Contents
Known Issues
The following summarizes notable deficiencies in the current release of the Pyrseas utilities. For further details please refer to the discussions in the Pyrseas issue tracker. Suggestions or patches to deal with these issues are welcome.
Coverage of Postgres Objects
An important Pyrseas objective is to support creating, altering or dropping nearly any Postgres object accessible through SQL, including adding, modifying or removing any attributes or features of those objects. At present, we believe Pyrseas covers roughly over 90% of the Postgres object/attribute universe. Please refer to the Feature Matrix for details.
This is a continuing effort since Postgres keeps adding new features in each release, such as the table PARTITIONING syntax in PG 10. We have documented current limitations in the issue tracker, see, for example, issues 135 and 178. Please open an issue on the tracker if you find objects or features needing additional support.
Object Dependencies
The first releases of yamltodb used a generally fixed traversal order when generating SQL. This caused problems with complex dependencies between objects (e.g., views that depended on functions that depended on types). Release 0.8 introduced a topological sort of objects based on their dependencies. The resulting dependency graph is now used to drive SQL generation. This should eliminate most object dependency problems seen with the previous architecture. However, certain issues still remain. Specifically, if an object depends on a Postgres internally-defined object, or on an object defined by a Postgres extension, the Pyrseas utilities may not behave as expected (see issue 175 for additional discussion).
Object renaming
Pyrseas provides support for generating SQL statements to rename various database objects, e.g., ALTER TABLE t1 RENAME TO t2, using an 'oldname' tag which can be added to objects that support SQL RENAME. The tag has to be added manually to a YAML specification for yamltodb to act on it and cannot be kept in the YAML file for subsequent runs. This is not entirely satisfactory for storing the YAML file in a version control system.
Memory utilization
The yamltodb utility compares the existing and input metadata by constructing parallel, in-memory representations of the database catalogs and the input YAML specification. If the database has a large number of objects, e.g., in the thousands of tables, the utility's memory usage may be noticeable.
Multiline Strings
The text of function source code, view definitions or object COMMENTs present a problem when they span multiple lines. The default YAML output format is to enclose the entire string in double quotes, to show newlines that are part of the text as escaped characters (i.e., \n) and to break the text into lines with a backslash-newline-indentation-backslash pattern. For example:
source: "\n SELECT inventory_id\n FROM inventory\n WHERE film_id =\ \ $1\n AND store_id = $2\n AND inventory_in_stock(inventory_id);\n"

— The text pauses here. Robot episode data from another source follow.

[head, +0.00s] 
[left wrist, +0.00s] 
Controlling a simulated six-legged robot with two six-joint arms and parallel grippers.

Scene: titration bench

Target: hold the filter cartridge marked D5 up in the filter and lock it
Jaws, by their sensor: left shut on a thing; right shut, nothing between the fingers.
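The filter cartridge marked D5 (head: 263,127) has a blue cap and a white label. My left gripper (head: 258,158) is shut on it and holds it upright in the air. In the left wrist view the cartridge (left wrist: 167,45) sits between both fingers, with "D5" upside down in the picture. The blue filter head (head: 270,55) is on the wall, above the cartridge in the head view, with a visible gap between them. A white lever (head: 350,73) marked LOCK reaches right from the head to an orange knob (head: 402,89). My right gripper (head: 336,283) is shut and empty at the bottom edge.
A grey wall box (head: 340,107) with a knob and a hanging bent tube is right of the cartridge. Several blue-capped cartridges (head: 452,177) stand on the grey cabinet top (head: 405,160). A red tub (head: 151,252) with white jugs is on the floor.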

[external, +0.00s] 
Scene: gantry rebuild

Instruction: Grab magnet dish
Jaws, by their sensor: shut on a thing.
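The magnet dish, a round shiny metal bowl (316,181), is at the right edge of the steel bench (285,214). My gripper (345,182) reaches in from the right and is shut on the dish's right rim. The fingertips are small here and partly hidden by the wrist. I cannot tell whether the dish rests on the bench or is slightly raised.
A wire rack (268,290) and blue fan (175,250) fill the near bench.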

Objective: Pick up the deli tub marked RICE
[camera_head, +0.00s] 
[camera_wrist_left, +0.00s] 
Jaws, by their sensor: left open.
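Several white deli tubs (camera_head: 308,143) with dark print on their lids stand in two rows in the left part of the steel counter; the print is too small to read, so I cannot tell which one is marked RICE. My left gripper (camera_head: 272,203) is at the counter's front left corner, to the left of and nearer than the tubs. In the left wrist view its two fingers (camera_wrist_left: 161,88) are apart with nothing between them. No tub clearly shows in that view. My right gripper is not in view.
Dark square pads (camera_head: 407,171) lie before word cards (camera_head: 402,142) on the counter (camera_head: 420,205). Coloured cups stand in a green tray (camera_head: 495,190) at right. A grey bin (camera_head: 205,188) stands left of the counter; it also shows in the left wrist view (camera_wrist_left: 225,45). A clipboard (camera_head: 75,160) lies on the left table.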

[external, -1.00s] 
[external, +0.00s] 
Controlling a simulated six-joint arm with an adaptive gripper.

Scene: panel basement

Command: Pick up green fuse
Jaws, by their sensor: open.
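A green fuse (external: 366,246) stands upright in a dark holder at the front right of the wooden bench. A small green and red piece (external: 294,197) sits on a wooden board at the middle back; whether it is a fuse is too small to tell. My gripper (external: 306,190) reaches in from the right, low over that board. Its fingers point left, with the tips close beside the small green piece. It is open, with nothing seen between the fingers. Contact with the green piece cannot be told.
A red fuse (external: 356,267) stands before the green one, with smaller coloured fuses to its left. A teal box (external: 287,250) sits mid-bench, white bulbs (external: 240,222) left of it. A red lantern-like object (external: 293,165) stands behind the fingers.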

This is not very readable, but it does allow YAML to read it back and correctly reconstruct the original string. To improve readability, Pyrseas 0.7 introduced special processing for these strings. By using YAML notation, the same string is represented as follows:
source: |2 SELECT inventory_id FROM inventory WHERE film_id = $1 AND store_id = $2 AND NOT inventory_in_stock(inventory_id);
Note also that if your function source code has trailing spaces at the end of lines, they would normally be represented in the original default format. However, in the interest of readability, dbtoyaml will remove the trailing spaces from the text.
Index and Partitioning Expressions
Postgres allows users to create indexes using expressions. A user can also mix expressions with regular columns. The Postgres catalogs store the index information in a bespoke fashion: an array of column numbers where a zero indicates an expression and a list of expression trees (an internal format) for the expressions, with additional arrays for collation information, operator classes and index options such as ASC or DESC. Although the pg_get_indexdef system catalog function can be used to obtain a full CREATE INDEX statement, Pyrseas has chosen to specify each column or expression separately in the YAML definitions. This has not been satisfactory in complex cases (see for example issue 170) and is an area requiring further attention. A similar situation exists for table partitioning using expressions.